Record excerpts
-- -- --
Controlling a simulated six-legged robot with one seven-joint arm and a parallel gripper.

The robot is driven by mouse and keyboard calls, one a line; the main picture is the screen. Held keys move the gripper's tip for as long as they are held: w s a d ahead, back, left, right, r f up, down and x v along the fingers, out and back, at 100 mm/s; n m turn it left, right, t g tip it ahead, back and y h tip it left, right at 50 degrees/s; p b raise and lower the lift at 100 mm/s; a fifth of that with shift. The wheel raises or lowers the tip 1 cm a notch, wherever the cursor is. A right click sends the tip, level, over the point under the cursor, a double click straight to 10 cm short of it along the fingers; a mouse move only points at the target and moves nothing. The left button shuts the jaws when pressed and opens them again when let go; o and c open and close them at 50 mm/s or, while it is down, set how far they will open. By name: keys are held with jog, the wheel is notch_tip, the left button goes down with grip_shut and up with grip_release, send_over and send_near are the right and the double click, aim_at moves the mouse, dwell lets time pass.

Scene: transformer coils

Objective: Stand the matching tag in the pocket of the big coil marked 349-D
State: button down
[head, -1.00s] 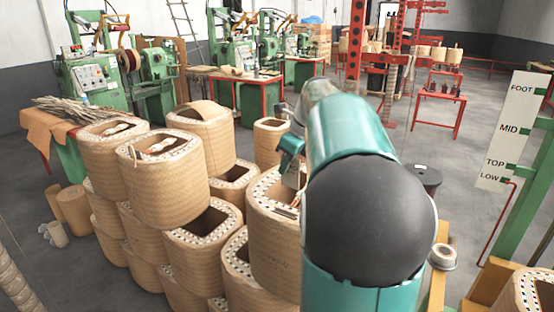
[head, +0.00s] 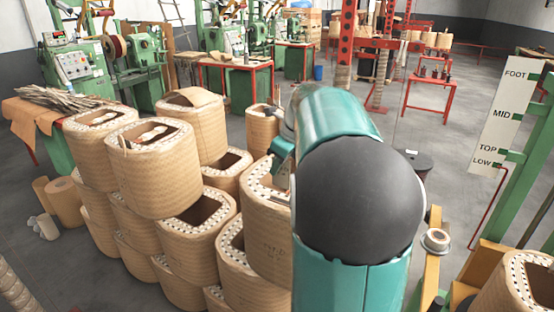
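Several big tan paper-wrapped coils stand stacked at the left and middle in the head view. One big coil (head: 266,235), just left of my arm, carries faint dark writing on its side that is too small to read. Another big coil (head: 152,180) sits high on the stack with light pieces in its open top. I cannot make out a tag or a pocket for certain. My teal and black arm covers the centre right. A small teal part of its far end (head: 281,150) shows beside the coil near my arm; the fingers are hidden, so their opening does not show.
A white board (head: 508,115) marked FOOT, MID, TOP and LOW stands at the right by a green post. A dark spool (head: 418,162) stands on the floor behind my arm. Green machines (head: 78,65) and a red table (head: 235,75) stand at the back. Open floor lies behind the coils.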

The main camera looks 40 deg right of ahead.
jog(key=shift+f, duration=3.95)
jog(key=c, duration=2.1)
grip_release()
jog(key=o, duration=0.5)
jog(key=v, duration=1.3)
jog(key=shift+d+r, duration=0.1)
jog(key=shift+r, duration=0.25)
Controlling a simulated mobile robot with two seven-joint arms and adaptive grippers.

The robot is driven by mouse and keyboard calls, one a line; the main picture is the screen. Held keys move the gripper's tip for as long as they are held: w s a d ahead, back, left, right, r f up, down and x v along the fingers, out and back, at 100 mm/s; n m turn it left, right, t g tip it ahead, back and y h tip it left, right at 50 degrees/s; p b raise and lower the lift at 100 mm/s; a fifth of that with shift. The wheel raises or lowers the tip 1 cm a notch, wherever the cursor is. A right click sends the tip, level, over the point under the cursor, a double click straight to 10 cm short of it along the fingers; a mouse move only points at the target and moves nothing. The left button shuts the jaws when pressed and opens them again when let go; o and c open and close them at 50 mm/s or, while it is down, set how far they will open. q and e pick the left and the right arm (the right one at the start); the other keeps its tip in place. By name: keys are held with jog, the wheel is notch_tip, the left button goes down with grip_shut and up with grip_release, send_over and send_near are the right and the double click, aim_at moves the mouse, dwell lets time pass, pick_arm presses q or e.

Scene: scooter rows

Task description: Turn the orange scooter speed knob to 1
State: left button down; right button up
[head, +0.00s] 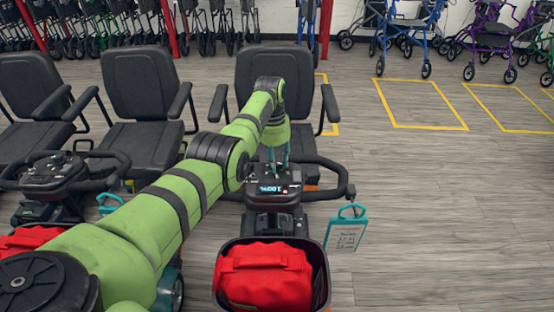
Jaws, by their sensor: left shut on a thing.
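A scooter with a dark control console (262,198) stands in front of me, its small display lit and reading what looks like 100%. Orange parts of its body show only in small patches near the seat. My green left arm reaches in from the left, and my left gripper (275,160) points down at the top of the console. Its fingers are shut on something small there, most likely the speed knob, which the fingers hide. I cannot read the knob's setting. My right gripper is not in view.
Black handlebars (338,180) curve around the console. A basket with a red bag (265,275) is at the front, and a teal-framed tag (346,228) hangs at its right. Another scooter (50,175) stands at left. Open floor lies to the right.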

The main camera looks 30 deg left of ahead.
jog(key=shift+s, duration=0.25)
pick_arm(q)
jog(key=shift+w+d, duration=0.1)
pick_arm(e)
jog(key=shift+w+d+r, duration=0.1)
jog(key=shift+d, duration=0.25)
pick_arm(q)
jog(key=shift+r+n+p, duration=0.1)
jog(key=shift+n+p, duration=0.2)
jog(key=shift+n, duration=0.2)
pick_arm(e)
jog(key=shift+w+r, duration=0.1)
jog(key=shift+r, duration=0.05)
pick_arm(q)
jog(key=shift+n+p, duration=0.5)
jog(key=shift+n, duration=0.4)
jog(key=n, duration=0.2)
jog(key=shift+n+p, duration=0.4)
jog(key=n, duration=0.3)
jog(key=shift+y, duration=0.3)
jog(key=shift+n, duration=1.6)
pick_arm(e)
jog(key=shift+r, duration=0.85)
-- -- --
Task brief
Only a number is wanted: how many lines contain the word "simulated"?

Answer to the task
2